» **TASK OBJECTIVE**: Restate the records below word for word.

══ RECORDS SHOWN ══

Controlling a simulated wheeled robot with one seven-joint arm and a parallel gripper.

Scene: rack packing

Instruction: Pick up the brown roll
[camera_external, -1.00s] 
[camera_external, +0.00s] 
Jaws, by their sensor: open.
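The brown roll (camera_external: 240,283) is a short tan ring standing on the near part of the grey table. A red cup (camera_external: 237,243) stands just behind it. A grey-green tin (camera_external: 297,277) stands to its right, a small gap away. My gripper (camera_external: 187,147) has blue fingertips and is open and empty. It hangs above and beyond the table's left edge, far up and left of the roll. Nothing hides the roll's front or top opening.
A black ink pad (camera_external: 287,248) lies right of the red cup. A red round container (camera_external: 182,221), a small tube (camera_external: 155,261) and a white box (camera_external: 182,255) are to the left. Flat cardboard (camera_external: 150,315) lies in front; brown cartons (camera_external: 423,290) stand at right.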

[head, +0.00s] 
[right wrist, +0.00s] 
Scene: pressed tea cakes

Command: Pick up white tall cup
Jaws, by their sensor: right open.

═══

» **RESPONSE TO THE TASK**:
Controlling a simulated wheeled robot with one seven-joint arm and a parallel gripper.

Scene: rack packing

Instruction: Pick up the brown roll
[camera_external, -1.00s] 
[camera_external, +0.00s] 
Jaws, by their sensor: open.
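The brown roll (camera_external: 240,283) is a short tan ring standing on the near part of the grey table. A red cup (camera_external: 237,243) stands just behind it. A grey-green tin (camera_external: 297,277) stands to its right, a small gap away. My gripper (camera_external: 187,147) has blue fingertips and is open and empty. It hangs above and beyond the table's left edge, far up and left of the roll. Nothing hides the roll's front or top opening.
A black ink pad (camera_external: 287,248) lies right of the red cup. A red round container (camera_external: 182,221), a small tube (camera_external: 155,261) and a white box (camera_external: 182,255) are to the left. Flat cardboard (camera_external: 150,315) lies in front; brown cartons (camera_external: 423,290) stand at right.

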[head, +0.00s] 
[right wrist, +0.00s] 
Scene: pressed tea cakes

Command: Pick up white tall cup
Jaws, by their sensor: right open.

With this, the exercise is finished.